__Written problem__
Transcribe all of the data exactly. Omit the pictures.

__Data block__
..........

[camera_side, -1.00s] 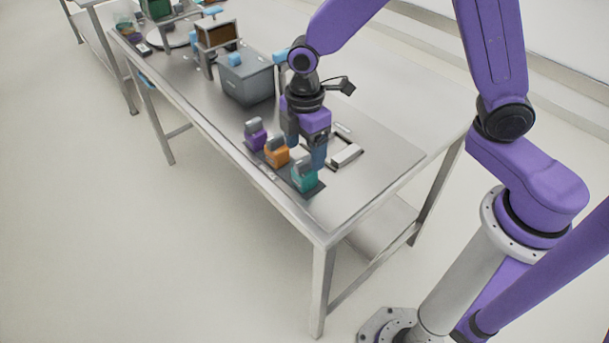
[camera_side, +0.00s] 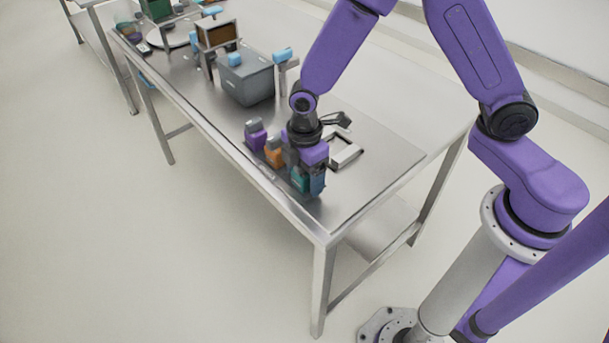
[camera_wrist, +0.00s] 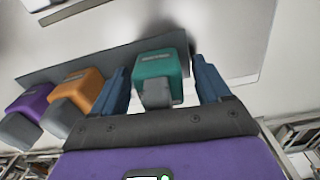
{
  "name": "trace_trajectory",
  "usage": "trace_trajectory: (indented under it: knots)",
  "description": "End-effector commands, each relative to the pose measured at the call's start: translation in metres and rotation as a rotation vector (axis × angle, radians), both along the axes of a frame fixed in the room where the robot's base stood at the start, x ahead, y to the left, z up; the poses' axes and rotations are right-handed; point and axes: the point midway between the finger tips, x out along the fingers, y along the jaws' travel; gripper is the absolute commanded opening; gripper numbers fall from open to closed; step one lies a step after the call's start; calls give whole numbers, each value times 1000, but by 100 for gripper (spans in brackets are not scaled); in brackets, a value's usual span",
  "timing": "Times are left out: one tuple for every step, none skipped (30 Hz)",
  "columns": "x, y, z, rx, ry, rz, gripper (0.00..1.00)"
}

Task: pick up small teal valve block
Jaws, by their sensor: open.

..........

__Answer to this task__
[camera_side, -1.00s] 
[camera_side, +0.00s] 
[camera_wrist, +0.00s] 
{
  "name": "trace_trajectory",
  "usage": "trace_trajectory: (indented under it: knots)",
  "description": "End-effector commands, each relative to the pose measured at the call's start: translation in metres and rotation as a rotation vector (axis × angle, radians), both along the axes of a frame fixed in the room where the robot's base stood at the start, x ahead, y to the left, z up; the poses' axes and rotations are right-handed; point and axes: the point midway between the finger tips, x out along the fingers, y along the jaws' travel; gripper is the absolute commanded opening; gripper numbers fall from open to closed; step one lies a step after the call's start; calls give whole numbers, each value times 1000, but by 100 for gripper (spans in brackets are not scaled); in brackets, a value's usual span",
  "timing": "Times are left out: one tuple for every step, none skipped (30 Hz)",
  "columns": "x, y, z, rx, ry, rz, gripper (0.00..1.00)"
}

Task: pick up small teal valve block
Jaws, by their sensor: open.

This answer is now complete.